As far as comparables go, this puts them significantly less than the 800-lb gorilla in the high-end minimalist sneaker in the room: the Common Projects priced at $447. On the other hand, it also means that the sneaker is significantly more than the minimalist sneaker everyone probably already owns: the Adidas Stan Smith priced at $100.
For a more comparable price, I don’t think there will be anything closer than the Rancourt Court Classic. Coming in at $8 more than the Grant Stone offering, the comparison is obvious. That being said, they are certainly not the same sneaker. Chromexcel and veg tanned leathers each have their own quirks. Rancourt is made in the USA, but even their promotional images show some questionable stitching. You could go on and on, but I think that your preferences will make clear which is the best for you.
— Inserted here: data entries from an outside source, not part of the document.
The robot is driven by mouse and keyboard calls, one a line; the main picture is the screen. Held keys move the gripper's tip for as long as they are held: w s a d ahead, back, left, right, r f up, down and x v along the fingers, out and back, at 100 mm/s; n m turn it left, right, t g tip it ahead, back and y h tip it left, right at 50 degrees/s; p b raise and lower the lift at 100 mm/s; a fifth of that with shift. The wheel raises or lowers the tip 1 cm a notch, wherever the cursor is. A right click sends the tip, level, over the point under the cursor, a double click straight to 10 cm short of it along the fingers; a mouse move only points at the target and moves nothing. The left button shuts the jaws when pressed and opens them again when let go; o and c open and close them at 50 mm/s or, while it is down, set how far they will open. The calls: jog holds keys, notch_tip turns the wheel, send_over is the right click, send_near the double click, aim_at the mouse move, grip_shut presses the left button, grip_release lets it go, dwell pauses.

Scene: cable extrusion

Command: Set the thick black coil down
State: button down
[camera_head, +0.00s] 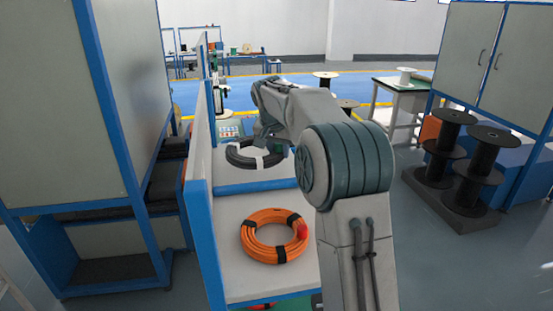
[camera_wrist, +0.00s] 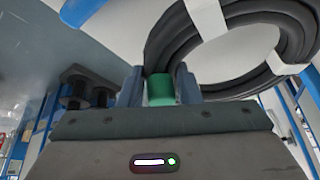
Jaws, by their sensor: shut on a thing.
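The thick black coil (camera_head: 235,158) with white ties shows in the head view above or on the far section of the white bench (camera_head: 232,218). I cannot tell whether it touches the surface. In the wrist view the black coil (camera_wrist: 180,30) fills the upper right, with a white tie at its top and another at its right. My gripper (camera_wrist: 160,88) is shut on the coil at its near left edge, with a green piece between the fingers. In the head view my arm hides most of the gripper.
An orange coil (camera_head: 262,251) with black ties lies on the nearer bench section. A blue-edged upright panel (camera_head: 201,165) runs along the bench's left side. A small table (camera_head: 403,83) holds a white spool.

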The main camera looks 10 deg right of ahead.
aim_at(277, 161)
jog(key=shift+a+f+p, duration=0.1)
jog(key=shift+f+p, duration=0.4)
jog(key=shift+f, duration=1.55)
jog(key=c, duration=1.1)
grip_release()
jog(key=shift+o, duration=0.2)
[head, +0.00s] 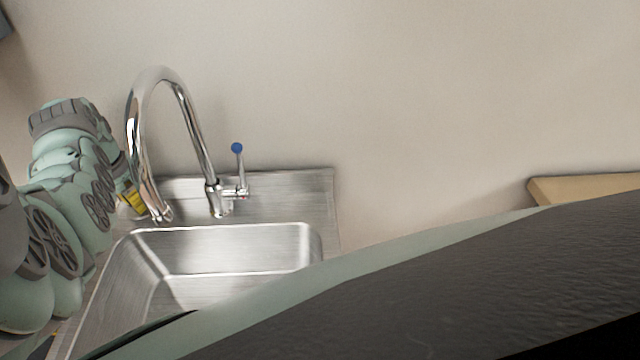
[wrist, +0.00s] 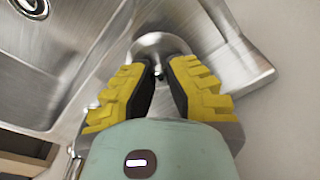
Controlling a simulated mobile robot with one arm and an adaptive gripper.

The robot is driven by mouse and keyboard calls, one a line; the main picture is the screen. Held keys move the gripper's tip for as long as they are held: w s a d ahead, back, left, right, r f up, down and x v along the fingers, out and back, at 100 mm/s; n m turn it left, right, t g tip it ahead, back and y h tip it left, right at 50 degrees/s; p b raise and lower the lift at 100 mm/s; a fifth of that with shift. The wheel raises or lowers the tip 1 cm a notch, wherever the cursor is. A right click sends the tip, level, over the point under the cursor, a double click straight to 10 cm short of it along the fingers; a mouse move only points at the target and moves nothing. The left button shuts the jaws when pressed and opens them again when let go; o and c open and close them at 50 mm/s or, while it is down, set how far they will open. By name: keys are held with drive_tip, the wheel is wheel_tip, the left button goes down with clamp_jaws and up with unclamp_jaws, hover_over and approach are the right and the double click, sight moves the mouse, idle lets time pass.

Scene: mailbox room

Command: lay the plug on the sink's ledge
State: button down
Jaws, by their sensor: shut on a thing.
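The plug (wrist: 158,42) is a round silver disc with a small knob, seen in the wrist view. My gripper (wrist: 160,74) has its yellow fingers shut on the knob. The sink's ledge (wrist: 252,76) lies beneath the plug; I cannot tell whether they touch. In the head view my gripper (head: 136,203) is at the left back of the sink, partly behind the tap's spout, and the plug is not discernible. The ledge (head: 290,193) runs along the wall behind the steel sink basin (head: 240,250).
A chrome tap (head: 160,85) with a tall curved spout stands on the ledge, close to my gripper. Its lever has a blue knob (head: 237,148). The drain (wrist: 32,6) shows in the wrist view. The ledge right of the tap is clear. A wooden surface (head: 580,187) is at far right.

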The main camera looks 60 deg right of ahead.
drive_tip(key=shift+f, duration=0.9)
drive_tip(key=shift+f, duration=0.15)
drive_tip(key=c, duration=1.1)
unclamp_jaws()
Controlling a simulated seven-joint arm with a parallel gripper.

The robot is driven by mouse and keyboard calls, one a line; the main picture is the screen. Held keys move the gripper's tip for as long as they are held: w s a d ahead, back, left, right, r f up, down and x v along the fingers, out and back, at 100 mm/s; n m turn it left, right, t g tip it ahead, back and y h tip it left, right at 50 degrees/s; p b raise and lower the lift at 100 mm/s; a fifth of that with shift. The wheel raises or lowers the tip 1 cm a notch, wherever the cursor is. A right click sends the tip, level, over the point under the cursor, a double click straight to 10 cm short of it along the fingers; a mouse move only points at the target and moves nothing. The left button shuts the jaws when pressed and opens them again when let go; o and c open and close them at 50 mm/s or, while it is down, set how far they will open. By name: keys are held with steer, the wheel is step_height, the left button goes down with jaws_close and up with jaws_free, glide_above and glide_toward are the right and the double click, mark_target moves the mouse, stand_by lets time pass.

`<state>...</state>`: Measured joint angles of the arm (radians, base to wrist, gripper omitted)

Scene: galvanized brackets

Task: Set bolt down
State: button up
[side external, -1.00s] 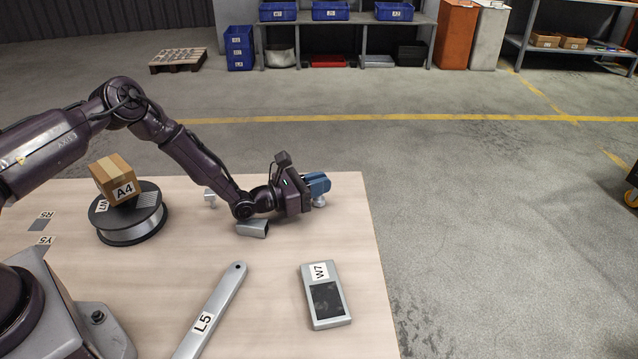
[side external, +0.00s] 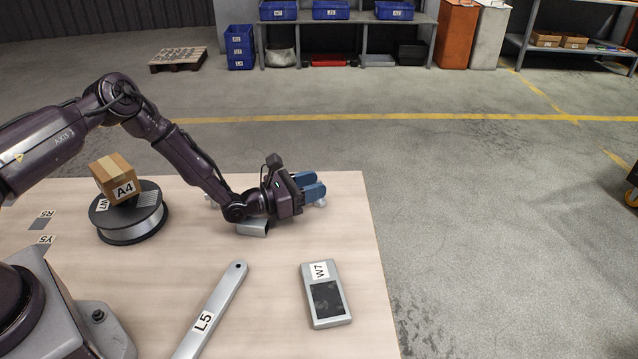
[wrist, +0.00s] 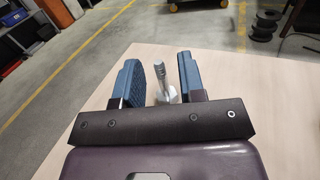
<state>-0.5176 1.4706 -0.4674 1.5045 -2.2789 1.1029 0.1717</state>
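The bolt (side external: 321,203) is a small silvery piece at the far right part of the table, resting on the tabletop beside my fingers. Part of it is hidden behind them in the side view. My gripper (side external: 309,184) is low over the table with its two blue fingers spread apart. In the wrist view the bolt (wrist: 164,88) shows in the space between the fingers of my gripper (wrist: 161,76), with a gap on each side. Its lower end is hidden by the dark gripper body.
A grey metal piece (side external: 252,229) lies just under my wrist. A grey device marked W7 (side external: 326,296) and a long bar marked L5 (side external: 212,309) lie nearer. A box marked A4 (side external: 113,180) sits on a spool (side external: 132,224). The table's right edge (side external: 376,235) is close.

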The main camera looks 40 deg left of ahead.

Is the Grant Stone Coast Sneaker Worth It?
The world of higher end footwear has a diverse crowd, with a number of reasons for joining the hobby. And, honestly, there are people in that group who probably won’t enjoy this sneaker.
If you’re the type of guy who got into this hobby because you only wear the most overbuilt thing, this probably won’t be what you’re looking for. The Grant Stone Coast isn’t a boot with a cup sole sewn on.
If you’re the type of guy who came to this website because you only want footwear that can be resoled 3 times, then rewelted, then resoled 3 more times, again – this sneaker probably isn’t for you.
However, if you’re the type of guy who appreciates having an elevated option – quality materials, good looks, and more comfort – you’re the guy who this sneaker was built for. There are no obvious compromises. The upper leather is unique, the outsole is name brand. Heck, even the box is great.
I know that there are concerns about the insole, but I honestly wouldn’t let it worry you. The outsole will wear through before the insole crumbles – there are 20-year-old Nike Dunks with the original insole still intact and wearable.
The Grant Stone Coast does exactly what it sets out to do. If you’re looking for a no-compromises sneaker, you should definitely consider picking up a pair.